The parents cite to Haas v. County of San Bernardino (2002) 27 Cal.4th 1017. In that case, the court held that temporary administrative hearing officers are subject to disqualification based on a pecuniary interest when the government unilaterally selects and pays the officer on an ad hoc basis and the officer’s income from future adjudicative work depends entirely on the government’s goodwill. (Id. at p. 1024.) Haas would be analogous if DPSS could select which judges are assigned to handle dependency cases and the judges were paid based upon the number of cases they handled. In that situation, a judge would have an incentive to rule in favor of DPSS on a particular case in the hope of receiving additional judicial assignments in the future. (See id. at p. 1020.) The parents offer no evidence of any similar scheme here. Haas, therefore, has no application to the parents’ claim.
The parents rely primarily on an online newspaper article about the use of federal “adoption incentive bonuses” given to states to promote the adoption of children. Even if the federal government provides financial incentives to states for adoptions, there is no basis for concluding that the judges deciding adoption cases have any pecuniary interest or bias in favoring adoptions; they are not selected by DPSS to hear dependency cases and will presumably be paid the same regardless of how they decide a particular case. There is nothing to indicate otherwise.
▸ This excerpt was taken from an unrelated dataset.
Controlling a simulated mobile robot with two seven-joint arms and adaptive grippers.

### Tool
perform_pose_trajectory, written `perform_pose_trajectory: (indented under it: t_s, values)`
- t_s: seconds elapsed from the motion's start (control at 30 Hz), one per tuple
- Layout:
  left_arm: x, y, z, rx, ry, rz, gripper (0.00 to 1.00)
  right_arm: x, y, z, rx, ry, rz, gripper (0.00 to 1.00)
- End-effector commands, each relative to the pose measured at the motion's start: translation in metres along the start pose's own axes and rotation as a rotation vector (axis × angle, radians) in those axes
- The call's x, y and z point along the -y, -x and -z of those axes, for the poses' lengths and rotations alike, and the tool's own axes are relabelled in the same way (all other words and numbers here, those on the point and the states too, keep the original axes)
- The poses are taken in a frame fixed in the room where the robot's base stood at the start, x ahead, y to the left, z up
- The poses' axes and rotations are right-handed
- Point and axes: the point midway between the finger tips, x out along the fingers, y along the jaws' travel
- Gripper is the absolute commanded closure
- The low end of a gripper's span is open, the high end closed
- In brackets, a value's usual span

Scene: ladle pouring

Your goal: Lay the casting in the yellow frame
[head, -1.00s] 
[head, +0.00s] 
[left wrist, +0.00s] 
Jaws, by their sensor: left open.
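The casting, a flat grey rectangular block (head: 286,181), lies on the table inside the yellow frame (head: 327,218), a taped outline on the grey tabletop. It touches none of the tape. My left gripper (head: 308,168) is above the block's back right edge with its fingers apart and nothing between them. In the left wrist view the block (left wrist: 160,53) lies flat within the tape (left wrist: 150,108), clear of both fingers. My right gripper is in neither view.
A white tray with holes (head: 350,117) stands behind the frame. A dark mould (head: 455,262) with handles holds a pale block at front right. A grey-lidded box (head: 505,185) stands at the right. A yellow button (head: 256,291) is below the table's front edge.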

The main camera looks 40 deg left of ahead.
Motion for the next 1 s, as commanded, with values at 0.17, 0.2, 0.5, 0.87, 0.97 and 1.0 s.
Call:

To the extent that DPSS itself could be financially incentivized to increase the number of adoptions, we see no due process violation. Regardless of DPSS’s motivations for pursuing adoption of a child, the ultimate decision is not the agency’s to make; that decision belongs to the court. As set forth above, there is no reason to believe that the juvenile court in this case or otherwise has an impermissible financial interest in favoring DPSS or increasing the number of adoptions. We therefore conclude there is no merit to parents’ claim.
IV. DISPOSITION
The orders appealed from are affirmed.
We concur: Hollenhorst Acting P.J., McKinster J.